Ugly as it is, it certainly didn’t get any more aesthetically pleasing when Ed Miliband was elected leader of the Labour Party in 2010. With his robotic style and rubbery face, he evokes Mr. Bean possessed by the last of the Body Snatchers, or a piece of “Wallace and Gromit” claymation gone wrong.

For the present general election campaign, which will end on May 7th, a long, hard effort has gone into making “Ed” seem warm and personable – he was actually fitted out with a (rather ugly) wife shortly after becoming leader and was also designated as the father of her two children, although they clearly resemble their mother much more than their supposed father.

In an attempt to 'humanize' this unlikely leadership material he was also carefully coached on body language, facial gestures, voice, and positioning. The process has some similarities to a necrophile heating up the inamorata with which he has just eloped from the local mortuary.

One of the main problems with Ed is not his Jewishness (because British people, like all good people everywhere, have been taught and constantly reminded that anti-Semitism is a no-no), but rather his swarthiness.

This would be less of a problem in the Conservative Party, which famously had a Prime Minister in the Victorian era who was almost a spitting image of the popular Happy Merchant meme but it is definitely a problem for the Labour Party, which has increasingly become a sump hole for the non-White vote. Having Ed as leader makes the party look a bit too ethnic, something that has a subtle but powerful ethnicizing effect on British politics.

This is just one factor in the phenomenal rise of the SNP in Scotland, where it has displaced Labour. There is also a slow fuse burning in the North of England. Here the Labour vote is still holding up, but it must be remembered that this is the party that over the last two decades, oversaw the mass rape of the children of its bedrock Northern White constituents, with its only concern being the fear that somebody might think a nasty “racist” thought.

Who's the daddy?
Despite his enormous flaws and limitations, “Awkward Ed” has a fighting chance because his main opponent, David Cameron, is viewed negatively as (a) the lackey of the rich in a time of austerity, (b) a gay-marriage-promoting betrayer of ordinary conservative values, and (c) a useless bulwark against the power of the EU.

The fallout of all this is that this is the first election in which neither of the two main parties of government has a realistic chance of securing a clear majority. Yes, we are headed for a period of unstable coalition government and possibly several general elections within the next few months.
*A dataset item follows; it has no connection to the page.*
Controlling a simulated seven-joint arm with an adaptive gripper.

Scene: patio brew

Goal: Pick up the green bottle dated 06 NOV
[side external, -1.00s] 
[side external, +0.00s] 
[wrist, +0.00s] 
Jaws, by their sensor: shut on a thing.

Both the main parties, Labour and Conservative, have benefited and still benefit from an electoral system that favours nationwide parties with support slanted in one half of the country more than the other. The Lib Dems, whose support has no real pattern of concentration, fare much worse. UKIP also fit into this Lib Dem pattern of lots of popular support but very few MPs.

Back in the 1980s, when the Lib Dems (then an alliance between the old Liberal Party and the new Social Democratic Party) had a surge of support, it ended up going nowhere, as they couldn’t translate their support into a comparable number of seats. Something similar happened in 2010, when the Lib Dem leader Nick Clegg came over best in several TV debates and boosted his party’s support on polling day to an impressive 23%, but ended up actually losing seats.

The Wrong Trousers.
But although there is a strong incumbency factor that serves the interests of the two main parties of government, there is also a perception that both parties have become increasingly hollowed out, with falling membership and lukewarm support. They now struggle to motivate their base and attract floating voters, and those who vote for them usually do so for purely negative reasons, because they loathe the alternative even more.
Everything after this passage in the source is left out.